The processor may determine a subset of terms in the passage to
have a significance, such as after removing articles or other
common words. Preprocessing may also involve word stemming or other
methods to make the terms more comparable to one another. The
categories may be any suitable categories, such as parts of speech,
such as noun, verb, or adjective, or an entity, such as a person,
location, organization geo-political entity, facility, date, money,
percent, or time. In some cases, the same term may belong to
multiple categories.
[0020] The processor may locate and categorize entities in the
passage in any suitable manner. The processor may compare the terms
to a set entity list and/or use a predictive model. In one
implementation, the processor analyzes a body of entity tags and
trains a model on the body, such as using Hidden Markov Model
(HMM), Conditional Random Field (CRF), Maximum Entropy Models
(MEMS), or Support Vector Machines (SVM). The built model may be
applied to new passages. In one implementation, the processor
selects a model to be applied to a particular passage, such as
based on the subject of the passage. Similarly, the processor may
locate and categorize parts of speech in any suitable manner. For
example, the processor may build or access a rule based tagging
model. For example, a Stochastic Tagger model, such as Hidden
Markov Model (HMM), may be used. The processor may apply the model
to locate and categorize parts of speech within the passage.
[0021] In one implementation, a term may be associated with both an
entity and part of speech, such as where nouns are processed to
determine if they also fit an entity category. Categorizing the
terms may ensure that the same type of use is being compared in the
passage as in the question. In some cases, a category may relate to
the passage as a whole or a larger group of terms in the passage,
such as a category for a topic.
[0022] Continuing to 201, a processor categorizes a subset of terms
associated with a question. The question may be any suitable
question stored in a question repository. In one implementation,
the processor selects a subset of questions to analyze based on
additional factors, such as the difficulty level, high level
subject, or source of the questions. The processor may categorize
terms appearing within the question and terms associated with the
question. For example, the terms appearing in the question and
appearing in a document, such as appearing in a PDF or on a
website, including the question may be identified. The additional
terms may include terms appearing in suggested answers to a
question, such as on a question and answer online forum. The
initial set of terms may be preprocessed such that stop words and
other words with little significance are not categorized and such
that terms are stemmed. The processor may receive the questions in
any suitable manner, such as via a data store. The data store may
be populated with questions from a website, backend online question
repository, or other methods. In one implementation, some of the
questions are part of a web based question and answer forum, such
as where users pose the questions.
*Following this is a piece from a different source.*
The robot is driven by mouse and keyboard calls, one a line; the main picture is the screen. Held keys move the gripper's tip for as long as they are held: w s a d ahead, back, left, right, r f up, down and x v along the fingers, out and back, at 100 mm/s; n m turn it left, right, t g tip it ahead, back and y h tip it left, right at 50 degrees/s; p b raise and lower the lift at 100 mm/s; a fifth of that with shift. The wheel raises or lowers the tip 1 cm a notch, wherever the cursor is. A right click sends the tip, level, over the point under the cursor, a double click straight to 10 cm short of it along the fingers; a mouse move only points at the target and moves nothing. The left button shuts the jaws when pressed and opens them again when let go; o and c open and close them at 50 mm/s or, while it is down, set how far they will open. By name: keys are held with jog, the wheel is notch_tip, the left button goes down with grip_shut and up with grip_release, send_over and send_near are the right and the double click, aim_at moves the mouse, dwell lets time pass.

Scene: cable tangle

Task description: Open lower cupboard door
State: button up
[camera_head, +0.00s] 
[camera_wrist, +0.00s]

The terms associated with the
question may be categorized in any suitable manner, such as based
on entity and part of speech. The same method may be used to
categorize the question terms as the passage terms, or a different
method may be used.
[0023] Continuing to 202, a processor compares the categories and
terms associated with the passage to the category and terms
associated with the question to determine a similarity level. The
similarity may be determined in any suitable manner, such as based
on a mathematical distance from the passage keywords and categories
to the webpage keywords and categories. In one implementation, the
processor creates a matrix with a first row representative of the
passage and the remaining rows representative of the questions. The
entries may represent term and category pairs, such as a pair
best/adjective or George Washington/person. in one implementation,
the processor determines a relevance measure by comparing distance
between the term and category pairs associated with the questions
to the term and category pairs associated with the passage. The
similarity measure may be for example, a cosine similarity,
Euclidean distance, RBF kernel, or any other method for determining
a distance between sets. As one example, a similarity score may be
determined for a term category pair as:
similarity score ( x , x i ) = x x i x x i , ##EQU00001##
[0024] where x is a vector with each element representing a term
and category pair from a passage, and x.sub.i is a vector with each
vector element representing a term and category pair from the i-th
question associated with a document,
[0025] In one implementation, the part of speech pairs and the
entity pairs may be weighted different, such as where the entity
categorization is given more weight in the similarity
determination.
[0026] Additional information may also be taken into account. For
example, information on a website from other viewers about how
helpful the question was. In some cases, additional information may
be determined or known about the question or the text associated
with the question. For example, the type of website on which the
question appears, the topic of the question, or difficulty of the
question may be taken into account, such as where the processor
selects a subset of the questions to compare to the passage based
on the additional information associated with the question and/or
user. A user profile may indicate that first user prefers science
related questions and another prefers history related questions
associated with the passage.
[0027] Continuing to 203, a processor selects the question based on
the similarity level relative to similarity levels between the
passage and other questions. For example, a similarity score may be
assigned to each question, and the processor may select the top N,
top N %, or questions with a score above a threshold. In one
implementation, both a threshold and additional selection mechanism
are used, such as where questions with a similarity score above a
threshold are considered, and the top N questions with scores above
the threshold are selected such that in some cases fewer than N
questions are selected due to the threshold.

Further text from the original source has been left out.